El nieto Daniel y el hijo Fernando coinciden en la misma conversación. Dice Daniel:
“Tenía gracia, sentido del humor. En la casa los chicos nos quedábamos
en la cocina, desde allí veíamos a los Marías en ebullición. Era un
espectáculo… Él era gracioso, tenía sentido del humor. Me explicaba
todo, y luego lo entendí mejor, como intelectual y como abuelo. Y me he
dedicado mucho a su obra, a editarlo, a divulgarlo. Era un abuelo
atípico… Le gustaba ser escuchado, claro, pero también que le
contáramos, como si fuéramos colegas…”.
Pero era, verdaderamente, “ajeno al abuelismo”, así lo ve Fernando, el historiador. “Se interesaba por las personas cuando tenían uso de razón alto…
Yo entraba al despacho, me sentaba en el suelo, lo veía pensar… Un día
dibujé algo en el lomo de un libro; la bronca aún me suena. Así aprendí
el respeto al trabajo, a la vocación, aprendí de su honradez vital. En
casa aprendimos que todo tenía que ser discutido; no había entre
nosotros lo que podría llamarse respeto paterno-filial, nos podía llamar
majaderos, pero nosotros también podíamos ser con él irreverentes…”.

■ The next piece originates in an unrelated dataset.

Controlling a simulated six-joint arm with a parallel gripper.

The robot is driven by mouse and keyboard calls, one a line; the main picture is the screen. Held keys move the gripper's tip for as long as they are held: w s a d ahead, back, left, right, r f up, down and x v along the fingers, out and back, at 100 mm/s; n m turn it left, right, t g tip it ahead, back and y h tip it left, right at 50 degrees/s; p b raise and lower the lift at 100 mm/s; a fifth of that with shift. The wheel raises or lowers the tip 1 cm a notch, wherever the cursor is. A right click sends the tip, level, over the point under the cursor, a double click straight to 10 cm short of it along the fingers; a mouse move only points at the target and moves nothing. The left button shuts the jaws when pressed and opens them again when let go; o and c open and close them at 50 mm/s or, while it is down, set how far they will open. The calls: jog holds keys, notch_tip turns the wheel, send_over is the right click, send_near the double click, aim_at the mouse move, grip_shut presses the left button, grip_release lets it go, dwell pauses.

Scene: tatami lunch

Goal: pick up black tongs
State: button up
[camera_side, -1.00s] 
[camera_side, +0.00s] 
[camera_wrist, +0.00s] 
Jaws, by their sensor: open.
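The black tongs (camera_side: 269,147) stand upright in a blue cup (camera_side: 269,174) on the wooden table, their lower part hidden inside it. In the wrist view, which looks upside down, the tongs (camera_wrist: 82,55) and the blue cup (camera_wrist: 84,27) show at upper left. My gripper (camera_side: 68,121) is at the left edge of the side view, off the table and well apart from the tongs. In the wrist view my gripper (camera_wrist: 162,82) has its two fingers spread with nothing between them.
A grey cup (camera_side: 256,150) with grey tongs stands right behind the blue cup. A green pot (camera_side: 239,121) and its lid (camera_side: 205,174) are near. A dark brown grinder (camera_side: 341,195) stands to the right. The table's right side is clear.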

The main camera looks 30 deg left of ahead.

Después de la muerte de Lolita “se retrajo muchísimo”. “Miguel le
exigió implicarse en las discusiones políticas de la época, tenía que
escribir, salir de aquello… Apareció una señora que le hizo caso, a
todos nos gusta que nos hagan caso, somos muy susceptibles al halago
femenino. No fue una compensación, fue un impulso de que había que
continuar viviendo. Nuestra madre había sido su vínculo con la realidad,
le advertía, le ayudaba, debió sentirse muy solo…”. A Daniel le llamó
la atención del abuelo “lo singular que era”, “¡Cómo nos enseñaba todo
lo que sabía!”. A lo que el tío Fernando apunta: “¡Google lo hubiera
hundido en la miseria!”. Era, en serio, “una enciclopedia viviente, un
ejemplo presente”, que es como Fernando le dedicó uno de sus libros… En
cuanto al resentimiento que no tuvo, “una nube sí existía, intentaba
dominarla, luchó para que no aflorara el rencor. La destrucción del
individuo a causa del rencor la vivió como una amenaza. Él tenía, como
católico que era, el concepto de ese pecado”. A Daniel le gusta
recordarlo, “con orgullo”; a Fernando le molesta que en los últimos años
se produjera “una apropiación de su figura por parte de cierta derecha,
que no era la de Adolfo Suárez”. Ellos no han querido ser parásitos de
su memoria, “por eso no hemos creado ninguna fundación [Daniel: “A mí sí
me gustaría que la hubiera”]; creo que lo mejor que podemos hacer, lo
que a él le hubiera gustado, es seguir haciendo nuestros oficios. ¡Nos
repatea la conmemoración beata!”.
De ello ha escrito mucho Javier. Y esto nos dijo, cuando íbamos a trazar este perfil familiar: “Con su permiso le atribuí el personaje de Juan Deza, en Tu rostro mañana…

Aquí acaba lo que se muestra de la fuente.